Ma come possono, gli attuali padroni del Cremlino, odiare la loro stessa storia plurisecolare, indissolubilmente legata alla cultura del vituperato Occidente? Già nel periodo pietroburghese, regnante Pietro il Grande (1672-1725), poeti, letterati e drammaturghi russi s’ispirarono al pensiero degli autori classici greci, latini e francesi, con i filosofi illuministi che vennero addirittura esaltati da Caterina II, salita al trono nel 1762.

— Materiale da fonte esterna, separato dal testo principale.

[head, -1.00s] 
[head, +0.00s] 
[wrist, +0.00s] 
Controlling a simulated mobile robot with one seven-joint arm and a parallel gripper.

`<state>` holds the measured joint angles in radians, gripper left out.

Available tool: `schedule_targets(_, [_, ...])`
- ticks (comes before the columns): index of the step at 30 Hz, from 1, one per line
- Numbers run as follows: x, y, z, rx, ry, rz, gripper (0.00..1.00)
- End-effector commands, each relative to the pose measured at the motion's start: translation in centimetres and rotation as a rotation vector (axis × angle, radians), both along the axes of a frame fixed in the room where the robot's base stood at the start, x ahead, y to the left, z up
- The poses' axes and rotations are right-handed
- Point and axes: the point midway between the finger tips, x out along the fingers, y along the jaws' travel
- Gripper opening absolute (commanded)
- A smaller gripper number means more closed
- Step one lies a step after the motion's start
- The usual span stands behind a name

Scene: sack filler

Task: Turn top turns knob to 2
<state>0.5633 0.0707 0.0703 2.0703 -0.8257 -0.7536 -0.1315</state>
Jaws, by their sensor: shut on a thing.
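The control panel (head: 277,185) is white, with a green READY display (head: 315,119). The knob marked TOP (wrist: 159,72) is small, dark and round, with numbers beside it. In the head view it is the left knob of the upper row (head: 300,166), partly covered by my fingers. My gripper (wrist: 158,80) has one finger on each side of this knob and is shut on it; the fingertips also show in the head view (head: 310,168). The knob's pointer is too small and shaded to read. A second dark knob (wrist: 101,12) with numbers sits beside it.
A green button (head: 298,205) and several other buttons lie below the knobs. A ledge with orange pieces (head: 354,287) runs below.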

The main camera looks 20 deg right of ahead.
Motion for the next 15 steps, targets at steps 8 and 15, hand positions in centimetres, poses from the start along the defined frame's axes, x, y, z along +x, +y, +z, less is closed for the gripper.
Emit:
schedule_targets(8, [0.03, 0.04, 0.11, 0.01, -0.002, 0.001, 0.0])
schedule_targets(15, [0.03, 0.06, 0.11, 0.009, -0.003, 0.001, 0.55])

Quando poi il romanticismo europeo, agl’inizi del XIX secolo, soppiantò il classicismo grazie ai decisivi influssi delle opere di George Byron, spuntò il nutrito circolo dei poeti “decabristi”, anticonformisti e fedeli agli ideali di una poesia lirica ed elegiaca. Lo stesso Puskin, primo scrittore e romanziere nazionale, valorizzò l’eredità occidentale fondendone il prezioso bagaglio con intuizioni personali che scaturirono dalla vastità di generi letterari tipicamente autoctoni, quali il contrasto tra libertà creativa ed i bisogni delle masse popolari, l’ansia per i diritti naturali dell’uomo e le dure limitazioni imposte dallo Stato. Chiuso il ciclo di Pietroburgo, con il fallimento del romanticismo rivoluzionario, il fervore intellettuale emigrò a Mosca, dove nei salotti letterari s’intensificò con passione lo studio dell’idealismo tedesco di Fichte, Schelling, Hegel, nonché del socialismo utopista dei francesi Fourier e Saint-Simon. La nuova attenzione ai problemi sociali favorì l’impetuoso sviluppo del naturalismo gogoliano e del realismo positivista, i cui massimi esponenti furono il “plebeo” Dostoevskij e l’aristocratico Tolstoj, entrambi fervidi cultori delle radici letterarie e filosofiche europee.

Con la Rivoluzione del 1917, ed ancor più dopo la vittoria sul nazismo del 1945, l’accusa di cosmopolitismo si abbatté con crescente furore sugli artisti che si occupavano di morale, estetica, psicologia, trascurando l’attualità socialista. Solo con la morte di Stalin, a fatica riemersero processi di cauta liberalizzazione, soprattutto evidenti nella poesia di Evtusenko e nel romanzo di Solzenicyn “Una giornata di Ivan Denisovic”, che rivelò gli orrori dei lager staliniani. Poi, però, ai narratori “eretici” vennero riservati esilio, Siberia ed inflessibile repressione. Proprio come accade oggi con Putin, Medvedev e Kirill, che odiano gli occidentali “debosciati e corrotti”. Ma non erano tedeschi anche Marx, Engels e la “spartachista” Rosa Luxemburg, cui vanno le simpatie dello zar e dei vetero-comunisti?